By William Douglas - McClatchy Washington Bureau

February 23, 2015 07:45 PM

For the fourth time this month, Senate Democrats Monday blocked a $40 billion bill that would fund the Department of Homeland Security and reverse some of President Barack Obama’s immigration actions.

With the clock ticking toward a partial DHS shutdown Friday, a procedural vote requiring 60 votes to begin debate on the bill failed 47-46. In the end, two Republicans and two independents joined 42 Democrats in maintaining the filibuster.

Democrats, along with some Republicans in the Senate and House of Representatives, have called for a so-called ‘clean’ bill that excludes immigration-related provisions.

‘Republicans aren’t listening to anyone,’ said Senate Minority Leader Harry Reid, D-Nev. ‘They’re bound and determined to see this doomed plan to the end.’

Shortly after the vote, Senate Majority Leader Mitch McConnell, R-Ky., began rolling out what could be an attempt to end the Senate deadlock - or put heat on the chamber’s Democrats.

He moved a standalone bill aimed restricting Obama’s November 2014 executive action to defer deportation on millions of immigrants living in the country illegally.

McConnell noted that some Democrats accused Obama of executive overreach with that action ‘But when they vote, they always seem to have an excuse for supporting actions they once criticized.’

‘So I’m going to begin proceedings on targeted legislation that would only address the most recent overreach in November,’ he said. ‘It isn’t tied to DHS’ funding. It removes their excuse.’

Michael Steel, a spokesman for House Speaker John Boehner, R-Ohio, applauded the move.

‘This vote will highlight the irresponsible hypocrisy of any Senate Democrat who claims to oppose President Obama’s executive overreach on immigration, but refuses to vote to stop it,’ he said.
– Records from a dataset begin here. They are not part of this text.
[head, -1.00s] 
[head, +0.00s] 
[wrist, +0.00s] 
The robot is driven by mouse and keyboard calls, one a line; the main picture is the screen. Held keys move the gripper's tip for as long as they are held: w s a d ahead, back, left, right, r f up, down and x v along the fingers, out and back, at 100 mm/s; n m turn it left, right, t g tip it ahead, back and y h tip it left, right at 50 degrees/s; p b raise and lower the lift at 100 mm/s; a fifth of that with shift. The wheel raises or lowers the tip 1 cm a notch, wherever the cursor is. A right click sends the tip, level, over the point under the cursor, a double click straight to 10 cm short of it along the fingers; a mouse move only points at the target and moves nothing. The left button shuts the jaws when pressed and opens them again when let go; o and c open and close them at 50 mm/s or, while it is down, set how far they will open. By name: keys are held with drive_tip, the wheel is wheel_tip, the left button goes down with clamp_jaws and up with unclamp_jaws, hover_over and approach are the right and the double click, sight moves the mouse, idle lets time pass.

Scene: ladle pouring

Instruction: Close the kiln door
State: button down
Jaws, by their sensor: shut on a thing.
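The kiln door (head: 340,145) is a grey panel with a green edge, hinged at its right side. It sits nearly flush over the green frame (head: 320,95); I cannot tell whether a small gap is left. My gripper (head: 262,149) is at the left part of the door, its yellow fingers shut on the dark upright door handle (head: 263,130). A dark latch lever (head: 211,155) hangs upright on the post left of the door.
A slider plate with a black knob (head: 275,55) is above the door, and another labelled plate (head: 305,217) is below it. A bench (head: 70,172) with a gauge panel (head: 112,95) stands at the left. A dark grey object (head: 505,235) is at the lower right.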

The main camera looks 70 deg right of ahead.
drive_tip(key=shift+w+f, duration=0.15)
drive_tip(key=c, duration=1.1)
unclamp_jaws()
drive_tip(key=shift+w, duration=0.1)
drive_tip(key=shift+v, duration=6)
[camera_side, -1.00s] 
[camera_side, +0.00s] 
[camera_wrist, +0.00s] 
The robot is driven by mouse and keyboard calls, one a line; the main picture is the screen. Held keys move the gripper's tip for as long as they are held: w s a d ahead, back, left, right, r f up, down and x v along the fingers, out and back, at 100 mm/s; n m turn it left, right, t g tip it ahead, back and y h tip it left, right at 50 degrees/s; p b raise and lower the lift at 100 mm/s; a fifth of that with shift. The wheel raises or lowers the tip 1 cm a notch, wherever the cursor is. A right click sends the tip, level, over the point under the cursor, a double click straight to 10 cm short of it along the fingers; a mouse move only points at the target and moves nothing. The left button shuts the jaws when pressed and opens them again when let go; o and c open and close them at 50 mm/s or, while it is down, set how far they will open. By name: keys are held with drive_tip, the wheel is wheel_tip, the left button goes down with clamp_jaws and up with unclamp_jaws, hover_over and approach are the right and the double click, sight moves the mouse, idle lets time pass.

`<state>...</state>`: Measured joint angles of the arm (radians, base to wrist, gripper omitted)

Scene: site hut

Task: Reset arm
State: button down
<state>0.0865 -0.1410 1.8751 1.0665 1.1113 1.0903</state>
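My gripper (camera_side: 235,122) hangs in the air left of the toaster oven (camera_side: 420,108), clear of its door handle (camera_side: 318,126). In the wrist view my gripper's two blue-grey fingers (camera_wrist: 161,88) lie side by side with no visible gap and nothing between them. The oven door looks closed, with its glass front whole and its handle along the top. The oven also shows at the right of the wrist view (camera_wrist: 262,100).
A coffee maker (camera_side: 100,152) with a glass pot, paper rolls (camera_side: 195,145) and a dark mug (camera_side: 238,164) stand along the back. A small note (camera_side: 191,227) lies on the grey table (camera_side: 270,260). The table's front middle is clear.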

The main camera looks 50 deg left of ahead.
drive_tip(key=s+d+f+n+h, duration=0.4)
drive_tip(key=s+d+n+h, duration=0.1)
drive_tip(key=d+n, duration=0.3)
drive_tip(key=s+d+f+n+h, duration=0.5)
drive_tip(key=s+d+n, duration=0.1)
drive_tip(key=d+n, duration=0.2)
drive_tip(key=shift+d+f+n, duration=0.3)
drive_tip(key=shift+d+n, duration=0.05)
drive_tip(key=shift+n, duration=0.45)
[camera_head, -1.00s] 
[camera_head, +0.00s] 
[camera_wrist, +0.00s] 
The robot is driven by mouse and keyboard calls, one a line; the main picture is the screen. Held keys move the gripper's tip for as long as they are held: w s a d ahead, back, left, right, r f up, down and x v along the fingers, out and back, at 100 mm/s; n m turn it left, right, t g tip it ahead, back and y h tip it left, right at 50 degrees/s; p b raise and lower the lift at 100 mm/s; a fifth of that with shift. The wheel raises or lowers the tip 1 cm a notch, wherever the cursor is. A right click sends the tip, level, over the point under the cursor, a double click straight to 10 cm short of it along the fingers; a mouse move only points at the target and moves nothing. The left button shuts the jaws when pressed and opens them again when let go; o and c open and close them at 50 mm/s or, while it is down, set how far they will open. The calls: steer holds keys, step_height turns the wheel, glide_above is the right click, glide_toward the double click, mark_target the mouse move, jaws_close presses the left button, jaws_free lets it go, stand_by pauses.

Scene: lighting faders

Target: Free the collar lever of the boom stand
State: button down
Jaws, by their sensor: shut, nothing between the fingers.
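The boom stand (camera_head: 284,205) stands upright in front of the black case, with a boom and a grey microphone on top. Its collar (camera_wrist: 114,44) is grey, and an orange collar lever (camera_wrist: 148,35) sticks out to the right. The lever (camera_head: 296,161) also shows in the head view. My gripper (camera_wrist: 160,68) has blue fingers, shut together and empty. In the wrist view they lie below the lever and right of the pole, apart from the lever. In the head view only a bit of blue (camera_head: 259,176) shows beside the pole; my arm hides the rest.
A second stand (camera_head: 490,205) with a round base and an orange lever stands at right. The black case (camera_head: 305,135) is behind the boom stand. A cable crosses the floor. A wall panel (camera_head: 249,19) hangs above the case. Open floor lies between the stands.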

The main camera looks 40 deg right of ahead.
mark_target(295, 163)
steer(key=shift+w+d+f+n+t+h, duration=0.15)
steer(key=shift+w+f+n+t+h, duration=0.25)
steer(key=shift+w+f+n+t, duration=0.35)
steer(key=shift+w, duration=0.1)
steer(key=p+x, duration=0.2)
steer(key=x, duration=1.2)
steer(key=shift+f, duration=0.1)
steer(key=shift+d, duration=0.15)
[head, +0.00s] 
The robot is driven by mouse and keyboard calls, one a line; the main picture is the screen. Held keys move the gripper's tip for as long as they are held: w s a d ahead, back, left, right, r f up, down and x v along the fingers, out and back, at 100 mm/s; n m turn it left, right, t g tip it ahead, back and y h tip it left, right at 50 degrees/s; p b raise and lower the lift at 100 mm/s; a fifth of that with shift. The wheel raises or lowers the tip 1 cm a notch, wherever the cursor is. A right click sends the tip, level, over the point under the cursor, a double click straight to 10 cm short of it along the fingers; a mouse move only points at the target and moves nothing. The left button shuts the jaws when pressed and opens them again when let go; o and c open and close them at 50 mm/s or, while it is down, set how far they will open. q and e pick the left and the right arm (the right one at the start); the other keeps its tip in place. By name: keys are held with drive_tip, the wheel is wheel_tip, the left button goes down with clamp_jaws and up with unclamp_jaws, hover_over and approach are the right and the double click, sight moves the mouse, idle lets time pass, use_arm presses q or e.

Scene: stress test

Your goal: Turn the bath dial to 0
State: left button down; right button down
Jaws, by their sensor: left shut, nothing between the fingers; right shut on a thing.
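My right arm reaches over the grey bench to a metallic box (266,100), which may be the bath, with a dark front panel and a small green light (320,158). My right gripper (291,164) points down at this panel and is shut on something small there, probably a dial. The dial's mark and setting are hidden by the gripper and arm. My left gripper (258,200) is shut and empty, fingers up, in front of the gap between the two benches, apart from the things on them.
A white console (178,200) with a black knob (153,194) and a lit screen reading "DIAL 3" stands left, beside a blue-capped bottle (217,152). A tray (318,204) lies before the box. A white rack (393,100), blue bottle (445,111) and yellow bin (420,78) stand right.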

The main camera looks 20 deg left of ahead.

Speaking to governors at the White House, Obama called the DHS stalemate the latest self-made congressional crisis. The administration is preparing for a partial closing of an agency that includes the Border Patrol, the Federal Emergency Management Agency, the Secret Service and Immigration and Customs Enforcement.

DHS officials said frontline agencies would remain open but some 30,000 employees would be furloughed and those who remain on the job won’t receive paychecks.

‘I will keep urging Congress to move past some of the habits of manufactured crisis and self-inflicted wounds that have so often bogged us down over the last five years,’ Obama said.

He added that a partial DHS shutdown would ‘have a direct impact on our economy, and it will have a direct impact on America’s national security…And as governors, you know that we can’t afford to play politics with our national security.’

The congressional standoff occurs as a Somali-based terrorist group, al-Shabaab, purportedly issued a video threat against Minneapolis’ Mall of America.

State Department, spokeswoman Jen Psaki said Monday that the federal government wasn’t aware of any ‘specific, credible plot’ targeting the mall.

She dismissed the video as propaganda but added that federal authorities have worked with the local counterparts as well as mall owners and operators to ‘mitigate these threats.’